**Request:** Copy every line from the material below that holds "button".

**Given material:**

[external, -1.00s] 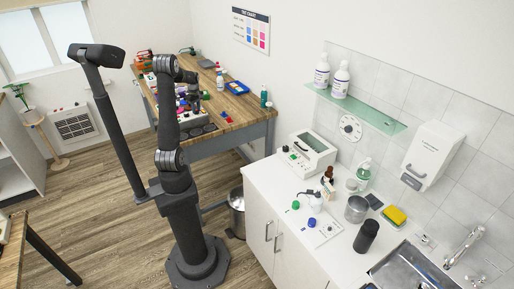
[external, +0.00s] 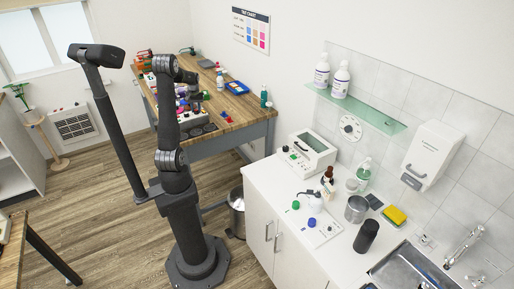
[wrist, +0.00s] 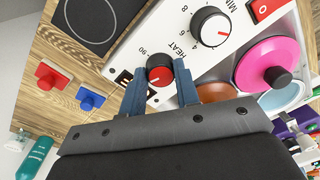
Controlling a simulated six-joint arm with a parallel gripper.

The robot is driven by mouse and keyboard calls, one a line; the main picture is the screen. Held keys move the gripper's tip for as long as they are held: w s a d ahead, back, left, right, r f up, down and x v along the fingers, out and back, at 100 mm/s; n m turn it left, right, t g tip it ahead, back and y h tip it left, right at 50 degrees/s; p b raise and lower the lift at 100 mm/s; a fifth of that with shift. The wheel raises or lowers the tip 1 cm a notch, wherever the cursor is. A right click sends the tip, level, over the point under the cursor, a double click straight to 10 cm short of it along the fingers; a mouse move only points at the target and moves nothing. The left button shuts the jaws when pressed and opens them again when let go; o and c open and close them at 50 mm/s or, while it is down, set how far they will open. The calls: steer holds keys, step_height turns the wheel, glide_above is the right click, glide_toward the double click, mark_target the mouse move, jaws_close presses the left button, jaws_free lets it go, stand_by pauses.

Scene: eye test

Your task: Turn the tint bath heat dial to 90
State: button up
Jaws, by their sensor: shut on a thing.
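The heat dial (wrist: 158,75) is a small black knob with a red face and a short white mark, on a white sloped panel (wrist: 135,45) marked HEAT. A "90" is printed beside it in the wrist view. The mark's exact reading is too small to tell. My gripper (wrist: 160,84) is shut on the dial, one blue-grey finger on each side of it. In the external view my gripper (external: 189,96) is over the white unit on the wooden bench; the dial is too small to make out there.
A larger black-and-white dial (wrist: 210,26) marked MIN and a red switch (wrist: 264,9) sit close by. A pink lid with a black knob (wrist: 267,63) is to the right. A black plate (wrist: 95,20), a red piece (wrist: 50,76) and a blue piece (wrist: 90,98) lie to the left.

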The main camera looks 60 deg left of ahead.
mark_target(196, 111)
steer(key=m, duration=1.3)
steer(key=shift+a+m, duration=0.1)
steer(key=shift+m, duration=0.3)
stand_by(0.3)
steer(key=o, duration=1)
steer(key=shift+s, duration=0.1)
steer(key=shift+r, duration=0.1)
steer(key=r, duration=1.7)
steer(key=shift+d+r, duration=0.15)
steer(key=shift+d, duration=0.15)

**Right answer:**
The robot is driven by mouse and keyboard calls, one a line; the main picture is the screen. Held keys move the gripper's tip for as long as they are held: w s a d ahead, back, left, right, r f up, down and x v along the fingers, out and back, at 100 mm/s; n m turn it left, right, t g tip it ahead, back and y h tip it left, right at 50 degrees/s; p b raise and lower the lift at 100 mm/s; a fifth of that with shift. The wheel raises or lowers the tip 1 cm a notch, wherever the cursor is. A right click sends the tip, level, over the point under the cursor, a double click straight to 10 cm short of it along the fingers; a mouse move only points at the target and moves nothing. The left button shuts the jaws when pressed and opens them again when let go; o and c open and close them at 50 mm/s or, while it is down, set how far they will open. The calls: steer holds keys, step_height turns the wheel, glide_above is the right click, glide_toward the double click, mark_target the mouse move, jaws_close presses the left button, jaws_free lets it go, stand_by pauses.
State: button up

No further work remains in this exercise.